== Data to process

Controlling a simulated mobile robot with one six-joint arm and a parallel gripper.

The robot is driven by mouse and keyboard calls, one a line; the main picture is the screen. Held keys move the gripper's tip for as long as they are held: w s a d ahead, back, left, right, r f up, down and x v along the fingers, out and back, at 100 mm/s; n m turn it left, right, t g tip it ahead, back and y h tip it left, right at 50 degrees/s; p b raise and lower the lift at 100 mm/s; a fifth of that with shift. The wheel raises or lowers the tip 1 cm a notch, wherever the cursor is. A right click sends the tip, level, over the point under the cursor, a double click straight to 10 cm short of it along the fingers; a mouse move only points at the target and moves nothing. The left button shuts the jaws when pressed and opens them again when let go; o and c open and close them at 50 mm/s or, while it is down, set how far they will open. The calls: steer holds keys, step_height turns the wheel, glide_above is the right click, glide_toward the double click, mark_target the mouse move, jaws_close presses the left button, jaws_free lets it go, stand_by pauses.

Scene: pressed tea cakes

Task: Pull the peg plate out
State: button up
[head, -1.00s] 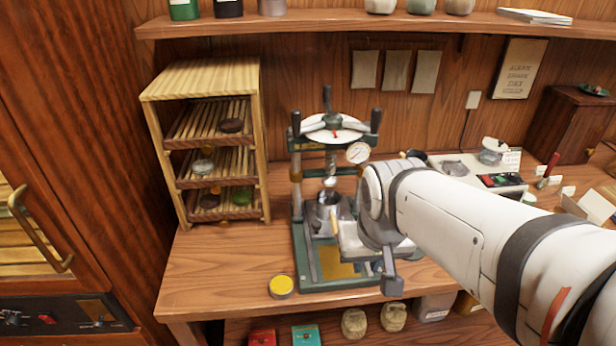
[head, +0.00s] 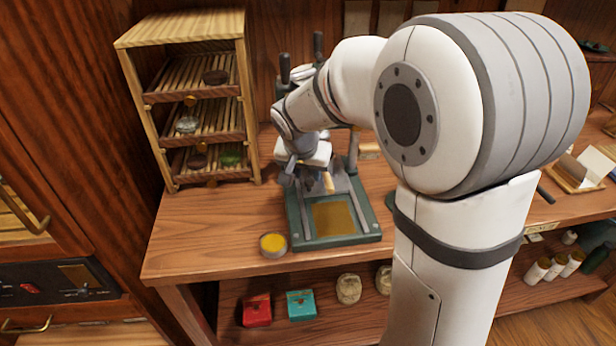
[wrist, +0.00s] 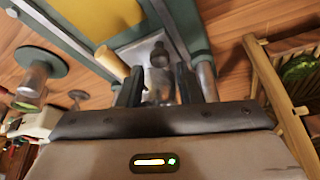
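The green press (head: 362,238) stands on the wooden table, with two metal rails on its base. In the wrist view a silver metal plate (wrist: 138,50) lies between the rails; it appears to be the peg plate. A dark round knob (wrist: 160,53) shows over it, and a wooden handle (wrist: 110,62) lies beside it, also visible in the head view (head: 328,183). My gripper (wrist: 158,82) has its two dark fingers apart, near the knob, with silver metal showing between them. I cannot tell whether they touch it. In the head view my gripper (head: 306,172) is low inside the press, partly hidden by my arm.
A wooden rack (head: 180,40) with dark and green cakes on its shelves stands left of the press. A round yellow-topped tin (head: 273,245) sits at the base's front left corner. Red (head: 257,310) and teal (head: 301,305) boxes are on the lower shelf. The table's front left is clear.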

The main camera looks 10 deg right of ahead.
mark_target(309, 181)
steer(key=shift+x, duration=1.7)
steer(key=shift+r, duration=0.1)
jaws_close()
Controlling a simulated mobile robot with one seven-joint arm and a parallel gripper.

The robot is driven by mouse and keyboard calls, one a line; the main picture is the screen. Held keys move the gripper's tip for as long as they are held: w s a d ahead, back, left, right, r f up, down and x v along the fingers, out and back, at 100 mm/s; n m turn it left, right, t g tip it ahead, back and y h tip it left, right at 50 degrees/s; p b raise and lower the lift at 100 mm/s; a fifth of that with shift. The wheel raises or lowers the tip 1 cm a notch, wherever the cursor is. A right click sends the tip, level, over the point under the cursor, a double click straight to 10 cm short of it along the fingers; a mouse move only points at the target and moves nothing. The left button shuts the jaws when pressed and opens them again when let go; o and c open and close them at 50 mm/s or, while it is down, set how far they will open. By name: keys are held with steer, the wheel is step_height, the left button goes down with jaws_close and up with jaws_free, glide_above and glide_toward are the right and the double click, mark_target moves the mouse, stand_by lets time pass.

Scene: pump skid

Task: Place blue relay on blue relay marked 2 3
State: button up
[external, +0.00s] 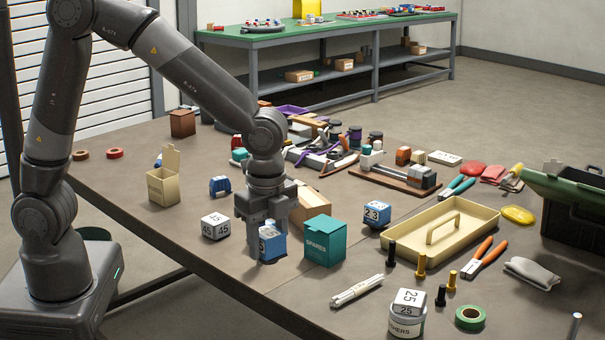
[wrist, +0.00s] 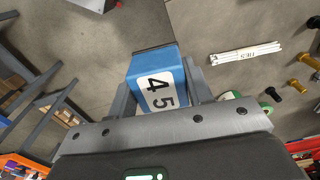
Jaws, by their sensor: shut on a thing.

====

# Challenge
Using the records above, list each line that includes "parallel".

# Answer in full
Controlling a simulated mobile robot with one six-joint arm and a parallel gripper.
Controlling a simulated mobile robot with one seven-joint arm and a parallel gripper.

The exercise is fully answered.